**Dataset excerpts**
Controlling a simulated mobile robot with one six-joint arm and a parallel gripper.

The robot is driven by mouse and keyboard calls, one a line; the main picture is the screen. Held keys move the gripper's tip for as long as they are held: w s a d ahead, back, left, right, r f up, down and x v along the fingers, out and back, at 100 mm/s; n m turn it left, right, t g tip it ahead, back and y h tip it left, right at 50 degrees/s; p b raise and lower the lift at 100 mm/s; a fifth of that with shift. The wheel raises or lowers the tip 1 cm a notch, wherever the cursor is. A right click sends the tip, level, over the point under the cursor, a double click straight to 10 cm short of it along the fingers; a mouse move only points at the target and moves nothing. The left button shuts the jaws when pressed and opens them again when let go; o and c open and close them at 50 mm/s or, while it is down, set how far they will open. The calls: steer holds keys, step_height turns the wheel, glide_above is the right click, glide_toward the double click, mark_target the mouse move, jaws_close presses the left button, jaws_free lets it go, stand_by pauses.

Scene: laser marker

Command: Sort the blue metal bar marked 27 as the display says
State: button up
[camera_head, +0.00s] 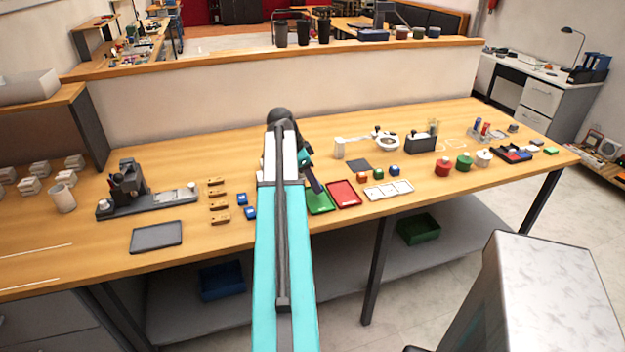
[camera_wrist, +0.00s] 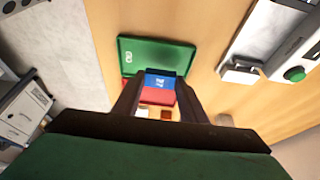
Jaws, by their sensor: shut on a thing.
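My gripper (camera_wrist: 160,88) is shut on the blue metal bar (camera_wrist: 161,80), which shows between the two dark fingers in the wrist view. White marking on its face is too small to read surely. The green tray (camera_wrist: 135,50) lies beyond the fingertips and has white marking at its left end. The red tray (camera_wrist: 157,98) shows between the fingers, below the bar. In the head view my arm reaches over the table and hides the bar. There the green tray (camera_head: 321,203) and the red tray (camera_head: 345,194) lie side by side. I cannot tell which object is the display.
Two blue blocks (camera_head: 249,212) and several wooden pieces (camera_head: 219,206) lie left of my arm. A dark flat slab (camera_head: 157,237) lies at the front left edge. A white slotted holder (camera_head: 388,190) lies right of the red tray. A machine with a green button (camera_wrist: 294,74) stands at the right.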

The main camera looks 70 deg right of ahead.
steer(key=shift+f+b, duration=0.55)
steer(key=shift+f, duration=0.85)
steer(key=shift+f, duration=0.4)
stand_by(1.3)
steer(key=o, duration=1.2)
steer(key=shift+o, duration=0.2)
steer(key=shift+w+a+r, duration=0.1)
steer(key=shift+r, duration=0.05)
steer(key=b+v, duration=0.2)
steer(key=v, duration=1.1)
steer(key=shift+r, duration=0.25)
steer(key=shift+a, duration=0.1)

* * *

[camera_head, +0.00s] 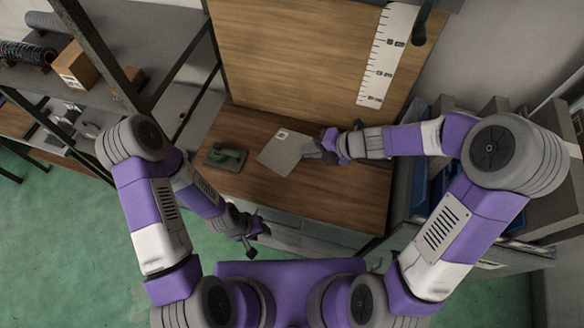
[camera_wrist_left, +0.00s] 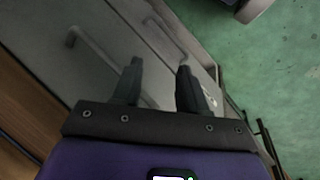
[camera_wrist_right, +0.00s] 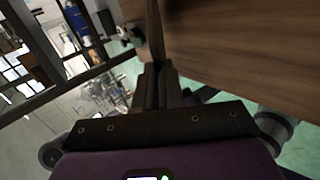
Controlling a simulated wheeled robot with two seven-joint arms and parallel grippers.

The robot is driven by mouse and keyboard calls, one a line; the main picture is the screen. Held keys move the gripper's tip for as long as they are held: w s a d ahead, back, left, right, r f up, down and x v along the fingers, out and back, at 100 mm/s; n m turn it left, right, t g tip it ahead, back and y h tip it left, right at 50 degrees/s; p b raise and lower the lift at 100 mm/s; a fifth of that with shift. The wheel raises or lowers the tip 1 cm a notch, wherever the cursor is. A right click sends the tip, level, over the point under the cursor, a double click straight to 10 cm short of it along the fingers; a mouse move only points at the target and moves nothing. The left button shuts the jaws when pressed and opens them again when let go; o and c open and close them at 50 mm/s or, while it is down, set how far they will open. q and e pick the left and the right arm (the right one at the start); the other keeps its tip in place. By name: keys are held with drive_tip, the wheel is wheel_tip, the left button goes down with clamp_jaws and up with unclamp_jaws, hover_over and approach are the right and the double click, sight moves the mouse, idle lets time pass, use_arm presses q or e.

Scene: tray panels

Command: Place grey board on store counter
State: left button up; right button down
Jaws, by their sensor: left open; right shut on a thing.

**Objective**
Word for word, restate the lines beginning with the one that has "Controlling a simulated mobile" and ending with the one that has "[camera_wrist, +0.00s]". Keep both ends and skip any pictures.

**Result of this exercise**
Controlling a simulated mobile robot with one six-joint arm and a parallel gripper.

The robot is driven by mouse and keyboard calls, one a line; the main picture is the screen. Held keys move the gripper's tip for as long as they are held: w s a d ahead, back, left, right, r f up, down and x v along the fingers, out and back, at 100 mm/s; n m turn it left, right, t g tip it ahead, back and y h tip it left, right at 50 degrees/s; p b raise and lower the lift at 100 mm/s; a fifth of that with shift. The wheel raises or lowers the tip 1 cm a notch, wherever the cursor is. A right click sends the tip, level, over the point under the cursor, a double click straight to 10 cm short of it along the fingers; a mouse move only points at the target and moves nothing. The left button shuts the jaws when pressed and opens them again when let go; o and c open and close them at 50 mm/s or, while it is down, set how far they will open. The calls: steer holds keys, step_height turns the wheel, glide_above is the right click, glide_toward the double click, mark_target the mouse move, jaws_close presses the left button, jaws_free lets it go, stand_by pauses.

Scene: laser marker

Command: Sort the blue metal bar marked 27 as the display says
State: button up
[camera_head, +0.00s] 
[camera_wrist, +0.00s] 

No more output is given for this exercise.